Because the criteria were often inextricably linked (for example, a letter criticising Greta Thunberg’s 2019 UN Climate Action Summit ‘How dare you’ speech may reasonably be characterised as being not only opposed to an individual arguing for more climate action [criterion 3], but also to action seeking to mitigate anthropogenic climate change [criterion 2] and the scientific consensus on anthropogenic climate change [criterion 1]), I did not record the particular criteria that each letter met. Instead, letters were simply classified as belonging to one of the following categories:
|Supportive||supported at least one criterion (plain English: supportive of climate science/action)|
|Opposed||opposed at least one criterion (plain English: opposed to climate science/action)|
|Nuanced||opposed at least one criterion and supported at least one criterion, often implicitly (plain English: supportive in one breath and hostile in another. For example, denigrating climate protests and renewable energy whilst at the same time advocating for nuclear energy, which at least implies that something should be done about climate change)|
These judgements were necessarily subjective; I’ve provided some example letters with their classifications below  to give a sense of how I was interpreting the criteria.
I also excluded letters that I classified as:
|Irrelevant||those that had been included in the letters by my aggregation tool but which had nothing to do with climate change|
|Uninterpretable||those I had difficulty interpreting the sentiment of|
|Lacking context||those I lacked enough context to be able to judge confidently|
Finally, there were a minority of letters that were too hard to stick into only one category. Here I enacted the principle of charity as described in Results below – if I considered them to be borderline opposed/nuanced say, then I instead reclassified them as nuanced. In other words, they were reinterpreted in the direction that would suit a newspaper trying to defend its credibility on such a weighty matter.
|Category||Number of letters|
Table 1: the sentiment of n = 437 letters towards climate science/action published by The Australian for July—December 2019. Letters were aggregated by Factiva  in the first instance, hence the large proportion of irrelevant.
After filtering out those that were irrelevant, uninterpretable, or lacking context, as well as waving my charitable magic wand (transforming supportive/nuanced to supportive, opposed/nuanced to nuanced, irrelevant/opposed to irrelevant, irrelevant/nuanced to nuanced, and uninterpretable/opposed to uninterpretable), I was left with:
|Category||Number of letters|
Table 2: the sentiment of n = 306 letters towards climate science/action published by The Australian for July—December 2019.
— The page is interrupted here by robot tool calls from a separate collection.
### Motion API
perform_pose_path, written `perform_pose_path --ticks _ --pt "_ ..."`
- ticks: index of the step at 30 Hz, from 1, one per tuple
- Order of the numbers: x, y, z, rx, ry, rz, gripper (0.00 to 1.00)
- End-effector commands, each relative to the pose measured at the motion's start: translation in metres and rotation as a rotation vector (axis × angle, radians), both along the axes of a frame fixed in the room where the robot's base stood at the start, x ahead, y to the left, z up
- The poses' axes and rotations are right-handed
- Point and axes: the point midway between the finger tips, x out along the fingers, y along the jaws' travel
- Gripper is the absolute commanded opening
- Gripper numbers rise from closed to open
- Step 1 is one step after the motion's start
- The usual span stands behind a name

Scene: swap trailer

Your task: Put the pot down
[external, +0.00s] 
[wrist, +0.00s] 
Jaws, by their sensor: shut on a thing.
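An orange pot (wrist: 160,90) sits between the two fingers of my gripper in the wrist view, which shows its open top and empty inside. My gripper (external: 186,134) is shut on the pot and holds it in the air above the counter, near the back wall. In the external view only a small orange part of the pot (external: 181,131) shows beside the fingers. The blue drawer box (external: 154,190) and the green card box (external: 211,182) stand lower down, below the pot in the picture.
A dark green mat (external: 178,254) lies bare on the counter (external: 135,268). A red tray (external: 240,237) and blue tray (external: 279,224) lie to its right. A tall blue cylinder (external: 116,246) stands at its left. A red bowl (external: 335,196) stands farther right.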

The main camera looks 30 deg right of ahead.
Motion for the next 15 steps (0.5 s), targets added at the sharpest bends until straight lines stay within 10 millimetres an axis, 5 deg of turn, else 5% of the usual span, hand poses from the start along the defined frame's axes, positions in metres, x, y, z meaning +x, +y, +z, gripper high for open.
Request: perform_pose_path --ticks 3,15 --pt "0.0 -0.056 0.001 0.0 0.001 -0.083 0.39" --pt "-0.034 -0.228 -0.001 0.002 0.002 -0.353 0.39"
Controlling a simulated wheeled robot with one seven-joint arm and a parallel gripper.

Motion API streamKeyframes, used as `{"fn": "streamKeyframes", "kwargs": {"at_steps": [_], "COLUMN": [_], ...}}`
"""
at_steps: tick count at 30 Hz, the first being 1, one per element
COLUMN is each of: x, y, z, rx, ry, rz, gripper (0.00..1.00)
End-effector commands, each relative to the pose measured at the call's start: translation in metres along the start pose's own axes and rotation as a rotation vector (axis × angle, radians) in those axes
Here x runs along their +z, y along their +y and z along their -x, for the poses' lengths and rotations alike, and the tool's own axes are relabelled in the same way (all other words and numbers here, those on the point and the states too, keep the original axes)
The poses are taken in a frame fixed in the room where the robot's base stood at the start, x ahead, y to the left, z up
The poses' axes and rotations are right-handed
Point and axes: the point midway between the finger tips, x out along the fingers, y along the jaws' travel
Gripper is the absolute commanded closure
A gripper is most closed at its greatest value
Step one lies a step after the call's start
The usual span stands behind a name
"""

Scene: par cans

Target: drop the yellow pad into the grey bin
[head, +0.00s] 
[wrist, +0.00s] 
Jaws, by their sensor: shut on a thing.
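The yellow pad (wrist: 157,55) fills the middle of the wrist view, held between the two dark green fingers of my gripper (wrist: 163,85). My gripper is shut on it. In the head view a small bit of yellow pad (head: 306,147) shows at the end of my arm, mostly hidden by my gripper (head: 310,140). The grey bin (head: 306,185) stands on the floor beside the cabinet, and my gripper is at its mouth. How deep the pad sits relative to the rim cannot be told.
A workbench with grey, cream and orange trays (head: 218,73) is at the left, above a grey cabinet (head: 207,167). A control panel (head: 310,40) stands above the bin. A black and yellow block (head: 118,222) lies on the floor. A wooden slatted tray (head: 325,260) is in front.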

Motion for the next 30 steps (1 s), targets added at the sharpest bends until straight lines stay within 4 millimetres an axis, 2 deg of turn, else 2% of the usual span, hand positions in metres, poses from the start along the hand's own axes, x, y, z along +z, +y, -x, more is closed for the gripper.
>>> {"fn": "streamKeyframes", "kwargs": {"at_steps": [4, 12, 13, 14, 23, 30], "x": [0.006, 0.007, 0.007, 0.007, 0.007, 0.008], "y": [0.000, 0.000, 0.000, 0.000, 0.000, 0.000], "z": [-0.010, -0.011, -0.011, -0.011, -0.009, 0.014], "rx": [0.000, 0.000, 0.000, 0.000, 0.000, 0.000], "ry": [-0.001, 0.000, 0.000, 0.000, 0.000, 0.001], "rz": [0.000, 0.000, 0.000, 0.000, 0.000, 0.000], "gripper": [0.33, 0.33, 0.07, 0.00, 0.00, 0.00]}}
Which prettily plotted by month looks like this:
The figure largely speaks for itself – by my reckoning, for any letter published in The Oz on climate change, there’s a greater than 2/3rds chance (206 letters out of 306, about 67%) that it expresses unambiguous opposition to any one of: the scientific consensus on anthropogenic climate change, action seeking to mitigate anthropogenic climate change, individuals/entities arguing for climate action, or the link between natural disasters and anthropogenic climate change.
Supportive letters were a rare sight; I commend those who wrote them.
Conclusion: The Letters to the Editor page of The Australian is arguably one of the country’s greatest continuing contributions to fantasy literature. Hostility towards the science of climate change and those who seek climate action is by far the dominant discourse for climate-focused letters.
 I used Factiva (a tool – ironically owned by News Corp – that aggregates and classifies media content) to gather the letters. I searched for all articles published by both the print and online versions of The Australian from July through to December 2019 that were tagged with the subject ‘Climate Change’ and the text ‘letters to the editor’. This captured the traditional Letters to the Editor commentary pages, as well as the Post of the Day and Last Post sections if they contained climate change related content.
 Since the letters are paywalled unfortunately I can’t share exact copies for my examples – you’ll have to make do with summaries and quotes here. I’ve included an extra nuanced example since those are the classifications that ought to be the most contentious.
Example 1, by RB on 23/9/2019.
Defends climate striking youth. Suggests those attacking them “consider the possibility that they are wrong”.
Judged supportive for supporting re. criterion 3.
Example 2, by ID on 18/11/2019:
Approves of Chris Kenny column called “Climate crusaders exploit fires to push their alarmist view”. Rejoices in article telling “the Greens and fellow travellers the facts about climate change and its so-called effect on bushfires”.
Judged opposed for opposing re. criteria 3 and 4.
Example 3, by JE on 24/7/2019:
Defends Bjorn Lomborg and the work of his Copenhagen Consensus Centre. Argues that other problems ought to be addressed ahead of climate change.
Judged nuanced for implicitly supporting re. criterion 1 (the author acknowledges the existence of climate change) and opposing re. criteria 2 and 3.
Example 4, by RH on 8/11/2019:
Denigrates scientists that signed joint statement on climate action. Suggests they ought to be advocating for nuclear power. Also suggests that they ought to realise that economic growth leads to the best outcomes for the environment.
Judged nuanced for implicitly supporting re. criterion 1 (doesn’t dispute the existence of climate change), and opposing re. criteria 2 and 3.